[Task instructions]:
Among the records that follow, set down only the lines from the one containing "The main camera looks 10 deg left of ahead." to the one containing "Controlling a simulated", both included, exactly.

[Robot trajectory data]
'''

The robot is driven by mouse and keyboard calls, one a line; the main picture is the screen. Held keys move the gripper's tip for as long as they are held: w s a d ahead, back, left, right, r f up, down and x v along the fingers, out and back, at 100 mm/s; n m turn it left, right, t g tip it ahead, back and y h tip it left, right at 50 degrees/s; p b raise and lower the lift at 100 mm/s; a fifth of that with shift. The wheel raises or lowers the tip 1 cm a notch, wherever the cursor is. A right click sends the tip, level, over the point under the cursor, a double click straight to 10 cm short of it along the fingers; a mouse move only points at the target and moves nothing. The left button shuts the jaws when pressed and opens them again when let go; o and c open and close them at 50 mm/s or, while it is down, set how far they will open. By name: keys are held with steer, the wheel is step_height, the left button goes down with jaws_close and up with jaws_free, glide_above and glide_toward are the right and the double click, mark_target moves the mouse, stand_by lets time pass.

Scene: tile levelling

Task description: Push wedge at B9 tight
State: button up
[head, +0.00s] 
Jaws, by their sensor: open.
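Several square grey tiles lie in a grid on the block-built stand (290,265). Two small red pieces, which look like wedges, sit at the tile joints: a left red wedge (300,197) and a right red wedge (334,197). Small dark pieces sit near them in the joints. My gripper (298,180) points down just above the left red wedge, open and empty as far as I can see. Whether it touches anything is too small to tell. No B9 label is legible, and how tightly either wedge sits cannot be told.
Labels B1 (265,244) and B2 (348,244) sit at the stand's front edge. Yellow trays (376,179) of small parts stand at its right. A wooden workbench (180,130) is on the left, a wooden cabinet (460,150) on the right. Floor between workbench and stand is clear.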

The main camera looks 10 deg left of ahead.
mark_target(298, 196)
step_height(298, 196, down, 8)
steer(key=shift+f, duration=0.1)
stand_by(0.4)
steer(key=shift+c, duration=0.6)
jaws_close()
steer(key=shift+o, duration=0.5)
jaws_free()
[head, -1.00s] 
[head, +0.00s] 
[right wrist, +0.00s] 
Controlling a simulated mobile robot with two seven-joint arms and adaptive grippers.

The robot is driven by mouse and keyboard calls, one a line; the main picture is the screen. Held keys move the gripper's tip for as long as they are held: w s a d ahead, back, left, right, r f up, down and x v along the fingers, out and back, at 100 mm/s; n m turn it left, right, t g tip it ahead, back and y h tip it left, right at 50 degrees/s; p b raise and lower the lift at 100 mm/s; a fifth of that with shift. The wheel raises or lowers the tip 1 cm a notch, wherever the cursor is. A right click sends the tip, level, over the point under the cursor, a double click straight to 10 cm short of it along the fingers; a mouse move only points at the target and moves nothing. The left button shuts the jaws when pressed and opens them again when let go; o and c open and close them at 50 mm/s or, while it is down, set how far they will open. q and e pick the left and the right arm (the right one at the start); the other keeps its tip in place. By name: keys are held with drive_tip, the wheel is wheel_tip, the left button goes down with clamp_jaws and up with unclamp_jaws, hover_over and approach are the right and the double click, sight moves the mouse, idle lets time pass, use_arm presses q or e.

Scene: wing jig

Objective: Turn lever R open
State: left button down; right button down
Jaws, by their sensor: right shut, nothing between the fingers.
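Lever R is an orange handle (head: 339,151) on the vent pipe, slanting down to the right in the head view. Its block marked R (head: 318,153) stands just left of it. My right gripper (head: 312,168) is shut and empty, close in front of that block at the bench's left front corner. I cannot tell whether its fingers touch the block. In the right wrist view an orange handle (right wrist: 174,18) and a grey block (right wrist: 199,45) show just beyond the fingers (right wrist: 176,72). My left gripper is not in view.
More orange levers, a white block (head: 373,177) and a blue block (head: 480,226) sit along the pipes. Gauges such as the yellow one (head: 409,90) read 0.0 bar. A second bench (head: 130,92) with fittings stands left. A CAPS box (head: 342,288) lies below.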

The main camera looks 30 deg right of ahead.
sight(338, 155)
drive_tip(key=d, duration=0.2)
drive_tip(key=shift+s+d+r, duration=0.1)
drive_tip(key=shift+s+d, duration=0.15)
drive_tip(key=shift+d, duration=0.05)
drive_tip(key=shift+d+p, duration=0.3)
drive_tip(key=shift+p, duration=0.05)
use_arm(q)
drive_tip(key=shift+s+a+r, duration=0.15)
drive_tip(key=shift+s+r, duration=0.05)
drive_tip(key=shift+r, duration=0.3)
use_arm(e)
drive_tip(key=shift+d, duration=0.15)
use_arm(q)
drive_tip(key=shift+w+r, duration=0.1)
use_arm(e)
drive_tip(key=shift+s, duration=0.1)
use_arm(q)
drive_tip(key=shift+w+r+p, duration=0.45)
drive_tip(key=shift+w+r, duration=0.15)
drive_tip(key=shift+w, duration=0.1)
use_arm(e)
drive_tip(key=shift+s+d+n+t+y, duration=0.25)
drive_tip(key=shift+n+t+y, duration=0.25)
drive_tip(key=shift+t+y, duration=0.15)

'''

[Right answer]:
The main camera looks 10 deg left of ahead.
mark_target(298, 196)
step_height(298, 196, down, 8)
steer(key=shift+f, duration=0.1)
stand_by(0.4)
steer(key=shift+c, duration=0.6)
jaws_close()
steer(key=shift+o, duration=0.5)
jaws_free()
[head, -1.00s] 
[head, +0.00s] 
[right wrist, +0.00s] 
Controlling a simulated mobile robot with two seven-joint arms and adaptive grippers.

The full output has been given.